Records contained in a dataset
# # # #

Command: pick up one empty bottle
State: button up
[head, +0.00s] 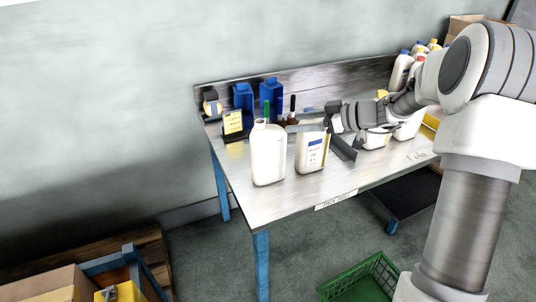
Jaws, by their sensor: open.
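A white bottle (268,156) without a visible cap stands upright near the front left of the metal table (243,199). A second white bottle (310,153) with a blue and white label stands upright just to its right. My gripper (318,140) reaches in from the right at the height of the second bottle's top. Its fingers show beside and behind that bottle, and part of it is hidden. I cannot tell whether they touch the bottle. Further white jugs (376,138) stand to the right, partly covered by my arm. I cannot see whether any bottle is empty.
Blue cartons (271,99), a yellow sign (232,122) and small dark bottles stand at the back left of the table. Capped jugs (401,72) stand at the back right. A green crate (358,281) is on the floor in front. The table's front left corner is clear.

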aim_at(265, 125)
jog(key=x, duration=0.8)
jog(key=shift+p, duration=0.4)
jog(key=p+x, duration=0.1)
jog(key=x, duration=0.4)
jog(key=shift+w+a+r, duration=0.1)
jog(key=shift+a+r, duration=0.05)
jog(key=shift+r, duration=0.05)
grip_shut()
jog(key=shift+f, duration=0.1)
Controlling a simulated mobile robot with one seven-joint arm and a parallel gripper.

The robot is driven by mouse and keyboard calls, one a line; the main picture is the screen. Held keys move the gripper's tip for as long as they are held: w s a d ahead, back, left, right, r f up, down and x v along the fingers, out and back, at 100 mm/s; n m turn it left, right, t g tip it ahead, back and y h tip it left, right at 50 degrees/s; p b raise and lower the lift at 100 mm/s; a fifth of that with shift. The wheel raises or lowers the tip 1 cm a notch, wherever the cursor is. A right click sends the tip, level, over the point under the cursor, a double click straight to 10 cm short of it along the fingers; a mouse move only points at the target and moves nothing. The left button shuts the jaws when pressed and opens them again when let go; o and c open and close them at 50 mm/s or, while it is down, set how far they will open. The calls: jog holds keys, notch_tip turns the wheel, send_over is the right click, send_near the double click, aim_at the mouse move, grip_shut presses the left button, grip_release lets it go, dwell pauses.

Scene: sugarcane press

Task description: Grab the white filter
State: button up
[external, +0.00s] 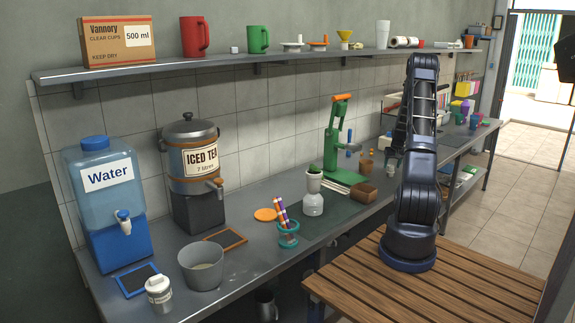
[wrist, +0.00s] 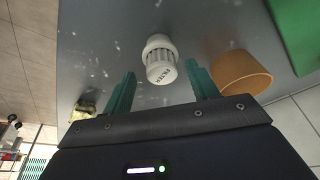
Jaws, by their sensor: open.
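The white filter (wrist: 160,58) is a small white cylinder with a ribbed cap and dark lettering that reads like "FILTER". In the wrist view it stands on the grey metal counter (wrist: 105,45), at the middle of the picture. My gripper (wrist: 161,70) is open, with one teal finger to the left of the filter and one to the right. The filter appears in line with the gap, and neither finger visibly touches it. How far it is from the fingertips in depth is hard to tell.
A brown round container (wrist: 240,73) stands close to the right finger. A green surface (wrist: 297,30) is at the upper right. A small mottled object (wrist: 86,105) lies by the left finger. In the external view a green press (external: 334,145) stands left of my arm.

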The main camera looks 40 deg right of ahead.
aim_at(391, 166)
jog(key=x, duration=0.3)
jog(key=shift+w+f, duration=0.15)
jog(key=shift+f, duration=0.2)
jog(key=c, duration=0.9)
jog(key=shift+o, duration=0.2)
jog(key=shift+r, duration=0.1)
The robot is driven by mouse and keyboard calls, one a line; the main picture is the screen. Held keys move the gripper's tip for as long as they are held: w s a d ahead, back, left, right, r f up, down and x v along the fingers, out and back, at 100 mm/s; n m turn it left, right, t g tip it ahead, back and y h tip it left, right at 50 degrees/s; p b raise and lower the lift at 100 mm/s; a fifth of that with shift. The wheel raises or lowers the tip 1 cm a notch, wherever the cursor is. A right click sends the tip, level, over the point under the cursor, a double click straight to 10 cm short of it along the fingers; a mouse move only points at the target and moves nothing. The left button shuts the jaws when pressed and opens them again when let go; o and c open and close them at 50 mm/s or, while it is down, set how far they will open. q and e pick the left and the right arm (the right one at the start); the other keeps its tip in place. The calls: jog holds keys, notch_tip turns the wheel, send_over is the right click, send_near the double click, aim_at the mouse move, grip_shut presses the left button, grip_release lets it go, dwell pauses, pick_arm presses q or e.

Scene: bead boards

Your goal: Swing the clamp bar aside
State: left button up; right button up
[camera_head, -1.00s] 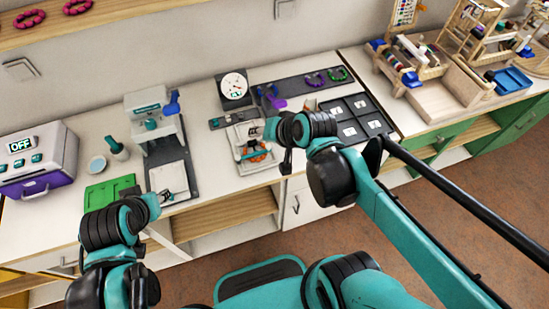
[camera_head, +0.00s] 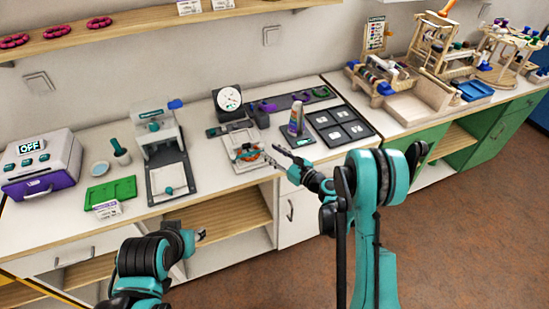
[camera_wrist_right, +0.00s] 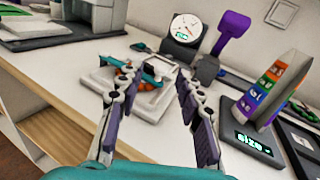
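The clamp bar is a teal bar (camera_wrist_right: 148,68) lying across a white bead board fixture (camera_wrist_right: 150,105) with orange pieces under it. In the head view the fixture (camera_head: 232,142) sits near the bench's front edge, and its bar is small there. My right gripper (camera_head: 279,154) is just right of the fixture. In the right wrist view its two fingers (camera_wrist_right: 155,85) are spread apart, with the fixture beyond and between them and nothing held. Contact with the bar cannot be told. My left gripper (camera_head: 202,236) is low in front of the bench, too small to read.
A dial gauge (camera_head: 229,98) stands behind the fixture. A rainbow size stand (camera_head: 296,120) and a dark tray (camera_head: 326,119) are to its right. A press (camera_head: 158,128), green tray (camera_head: 110,192) and purple-fronted box (camera_head: 40,165) are left.

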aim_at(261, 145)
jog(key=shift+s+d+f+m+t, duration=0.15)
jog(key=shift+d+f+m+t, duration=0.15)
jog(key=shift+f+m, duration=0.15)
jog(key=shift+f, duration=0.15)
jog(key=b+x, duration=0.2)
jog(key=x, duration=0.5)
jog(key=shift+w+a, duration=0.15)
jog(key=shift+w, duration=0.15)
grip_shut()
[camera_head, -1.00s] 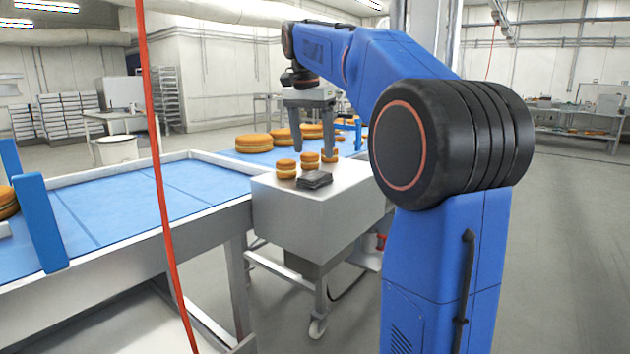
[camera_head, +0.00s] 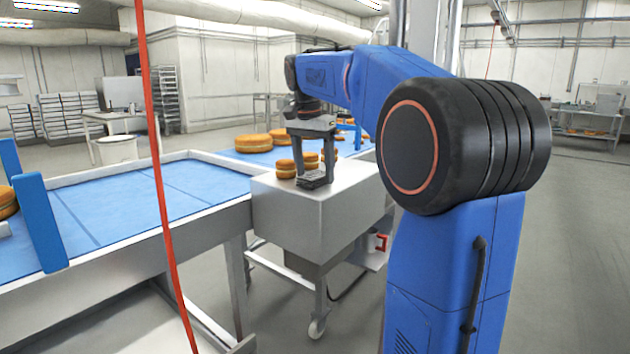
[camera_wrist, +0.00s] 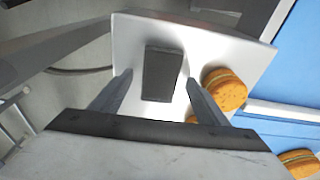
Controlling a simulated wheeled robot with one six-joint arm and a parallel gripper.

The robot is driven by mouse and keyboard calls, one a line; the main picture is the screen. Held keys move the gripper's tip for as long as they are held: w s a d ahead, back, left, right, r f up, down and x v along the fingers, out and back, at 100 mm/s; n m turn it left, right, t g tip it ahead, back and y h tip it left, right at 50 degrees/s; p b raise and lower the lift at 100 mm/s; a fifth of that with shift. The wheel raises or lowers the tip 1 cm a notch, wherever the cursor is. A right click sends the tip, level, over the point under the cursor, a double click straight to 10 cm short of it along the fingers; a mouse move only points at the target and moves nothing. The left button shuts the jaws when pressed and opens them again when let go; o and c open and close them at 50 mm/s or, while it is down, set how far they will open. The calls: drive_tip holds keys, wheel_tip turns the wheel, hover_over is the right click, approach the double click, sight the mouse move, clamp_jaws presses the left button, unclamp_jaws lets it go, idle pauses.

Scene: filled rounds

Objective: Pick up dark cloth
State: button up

# # # #

> WHAT TO PRODUCE:
Repeat the listing above up to and including the line with "[head, +0.00s]", starting from its first line. Drop any pictures.

> RESPONSE BELOW:
Command: pick up one empty bottle
State: button up
[head, +0.00s] 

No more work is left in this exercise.